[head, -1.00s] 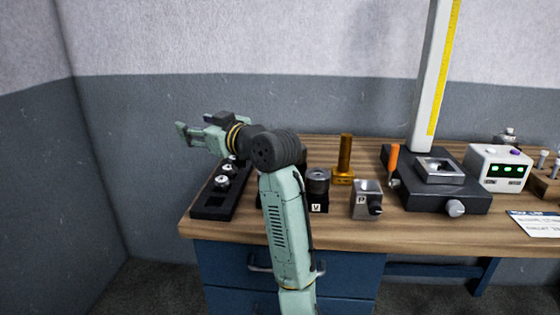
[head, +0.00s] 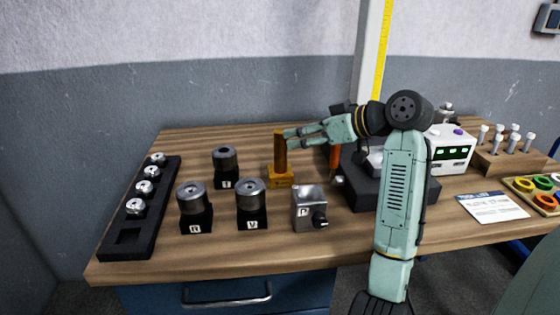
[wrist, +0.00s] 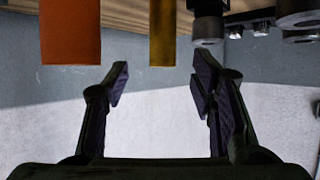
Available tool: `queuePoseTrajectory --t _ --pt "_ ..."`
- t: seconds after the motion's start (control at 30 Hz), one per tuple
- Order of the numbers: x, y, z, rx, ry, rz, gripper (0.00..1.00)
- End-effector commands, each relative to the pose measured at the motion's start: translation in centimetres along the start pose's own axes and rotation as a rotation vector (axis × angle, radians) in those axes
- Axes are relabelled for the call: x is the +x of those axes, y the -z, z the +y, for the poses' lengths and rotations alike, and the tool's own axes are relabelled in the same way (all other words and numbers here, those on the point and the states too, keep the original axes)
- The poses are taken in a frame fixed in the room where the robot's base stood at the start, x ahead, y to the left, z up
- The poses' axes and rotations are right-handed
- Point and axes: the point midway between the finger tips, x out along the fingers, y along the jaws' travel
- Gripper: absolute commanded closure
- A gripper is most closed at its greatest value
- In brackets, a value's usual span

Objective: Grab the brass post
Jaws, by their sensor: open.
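The brass post (head: 280,150) stands upright on its square brass base at the back middle of the bench. My gripper (head: 290,138) is held level at its right side, with the fingertips near the upper part of the post. In the wrist view my gripper (wrist: 160,82) is open and nothing is between its fingers. The post (wrist: 162,34) hangs down from the top edge there, lined up with the gap between the fingers but beyond the fingertips. I cannot tell whether a fingertip touches it.
An orange handle (head: 335,165) stands just right of the post; it also shows in the wrist view (wrist: 70,34). Dark cylinders on blocks, such as the one marked V (head: 251,200), stand left and in front. A grey block (head: 309,207) sits in front. A black tray (head: 122,245) lies left.

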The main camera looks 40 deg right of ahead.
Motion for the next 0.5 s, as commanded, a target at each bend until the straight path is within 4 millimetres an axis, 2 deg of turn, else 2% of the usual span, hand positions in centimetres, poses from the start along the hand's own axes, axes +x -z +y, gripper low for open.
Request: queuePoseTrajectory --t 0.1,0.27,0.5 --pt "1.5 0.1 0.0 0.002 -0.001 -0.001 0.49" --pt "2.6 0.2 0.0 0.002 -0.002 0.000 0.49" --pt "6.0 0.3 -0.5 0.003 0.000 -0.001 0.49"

■ ■ ■ ■ ■

## Exercise brief
Reproduce verbatim only the segment of the listing bounded by the line containing "- End-effector commands, each" and the line containing "- Point and", with both boundary lines included.

## Answer to the exercise
- End-effector commands, each relative to the pose measured at the motion's start: translation in centimetres along the start pose's own axes and rotation as a rotation vector (axis × angle, radians) in those axes
- Axes are relabelled for the call: x is the +x of those axes, y the -z, z the +y, for the poses' lengths and rotations alike, and the tool's own axes are relabelled in the same way (all other words and numbers here, those on the point and the states too, keep the original axes)
- The poses are taken in a frame fixed in the room where the robot's base stood at the start, x ahead, y to the left, z up
- The poses' axes and rotations are right-handed
- Point and axes: the point midway between the finger tips, x out along the fingers, y along the jaws' travel

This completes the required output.